McCarty’s obituary in The Kentucky Advocate stated when McCarty arrived in Kentucky he was “Armed with a rugged constitution, a strong intellect, energy and ambition, he fought his way steadily to the front and long before old age overtook him he was well off in this world’s goods. Years ago he was a leading factor in the building railroads.

“Personally, Col. McCarty was a fine gentleman, companionable, charitable, faithful to his church and to his friends.”

He also was a farmer and raised wheat on his farm near Danville.

He listed 2,000 bushels of Northern Fultz or Longberry wheat for sale in September 1884. His crop yielded 40 bushels per acre on his Stanford Road farm.

 

Census list family

 

In 1870, census records show Edward, 46, and his wife, Josephine McCarty, 27, living on Stanford Road near Danville.

He was listed as a farmer, and they had a son, James, 3; and stepchildren, John F. Bright, 10; William Bright, 8; and Maria Bright, 6.

Others listed in the household were his mother, Ann McCarty, 80; John, 46, and Sarah Cook, 31; John Delaney, 23; Clay Canady, 23; Carson Henry, 15; all working there; and Margaret, 17, and Sarah Jasper,17, domestic servants.

Edward had real estate valued at $22,500.

The 1880 Boyle County census lists Edward, 59, a farmer and widower; John Bright, 21, in school; and William Bright, 16, helper, both stepsons; Mariah Bright, 16, in school, stepdaughter; Jainey (Jane) Bright, 13, daughter, in school; Joseph Bright, 6 months; Synthiama Bailey, 45, cook; William Talbot, 75, farmer, and sons, Jeny, 30, and James, 20; farm hands.

 

Buried in Bellevue

 

Edward McCarty’s burial plot in Bellevue Cemetery is marked by a tall monument and a flat stone with his name and dates of birth and death.

Edward and Josephine Smith Bright, a widow, were married December 26, 1865, in Lincoln County.
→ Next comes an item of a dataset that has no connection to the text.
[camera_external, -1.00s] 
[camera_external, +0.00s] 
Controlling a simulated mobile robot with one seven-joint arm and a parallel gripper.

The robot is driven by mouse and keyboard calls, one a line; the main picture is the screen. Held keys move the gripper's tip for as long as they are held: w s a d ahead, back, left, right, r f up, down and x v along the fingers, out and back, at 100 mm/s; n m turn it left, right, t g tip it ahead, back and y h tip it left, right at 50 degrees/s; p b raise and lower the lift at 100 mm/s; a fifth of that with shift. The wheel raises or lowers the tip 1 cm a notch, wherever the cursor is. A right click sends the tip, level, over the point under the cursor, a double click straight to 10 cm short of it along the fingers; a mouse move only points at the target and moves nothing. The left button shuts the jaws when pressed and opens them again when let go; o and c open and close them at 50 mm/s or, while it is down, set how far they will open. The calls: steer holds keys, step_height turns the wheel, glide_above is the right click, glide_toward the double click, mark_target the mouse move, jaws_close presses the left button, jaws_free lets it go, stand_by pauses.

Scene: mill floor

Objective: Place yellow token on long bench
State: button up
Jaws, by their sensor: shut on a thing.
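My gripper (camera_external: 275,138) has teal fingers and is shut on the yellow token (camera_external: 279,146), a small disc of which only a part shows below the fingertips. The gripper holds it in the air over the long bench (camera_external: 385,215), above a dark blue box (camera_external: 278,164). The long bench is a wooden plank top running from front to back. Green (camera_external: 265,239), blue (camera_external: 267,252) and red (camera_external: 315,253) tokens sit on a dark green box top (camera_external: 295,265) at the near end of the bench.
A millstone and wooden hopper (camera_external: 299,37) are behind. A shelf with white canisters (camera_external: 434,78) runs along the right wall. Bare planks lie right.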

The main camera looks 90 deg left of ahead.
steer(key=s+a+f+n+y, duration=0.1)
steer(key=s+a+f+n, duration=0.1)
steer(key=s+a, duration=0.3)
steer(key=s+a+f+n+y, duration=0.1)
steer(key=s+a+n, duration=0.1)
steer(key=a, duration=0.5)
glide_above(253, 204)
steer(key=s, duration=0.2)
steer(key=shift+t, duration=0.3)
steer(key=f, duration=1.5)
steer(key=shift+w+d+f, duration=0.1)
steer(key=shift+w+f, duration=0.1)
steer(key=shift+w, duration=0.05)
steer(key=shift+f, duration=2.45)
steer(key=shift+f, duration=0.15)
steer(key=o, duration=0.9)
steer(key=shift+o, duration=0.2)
They attended the Catholic Church.

He was born June 24, 1824, in Ireland. He died in Danville on January 23, 1900, at the age of 77 years.

He and his wife, Josephine (1842-1879), who died in Boyle County, are buried in Bellevue Cemetery.

They had one daughter, Jane, and a son, Edward Joseph, who died in 1885 of scarlet fever.

Jane married Edward P. Farrell (1862-1908) of Lexington, on Sept. 14, 1887, in Clark County, Indiana. He was a district attorney in Lexington and son of Patrick P. and Mary Farrell, both natives of Ireland.

Jane and Edward had three daughters, Josephine McDonald, Judith Bonnie and Jane Serpell.

Mrs. Farrell attended Nazareth College in Bardstown, and was a secretary to Senator James B. Beck and also worked for the Internal Revenue Collections office.

Jane died at the age of 89 in 1954. She and Edward are buried in Lexington.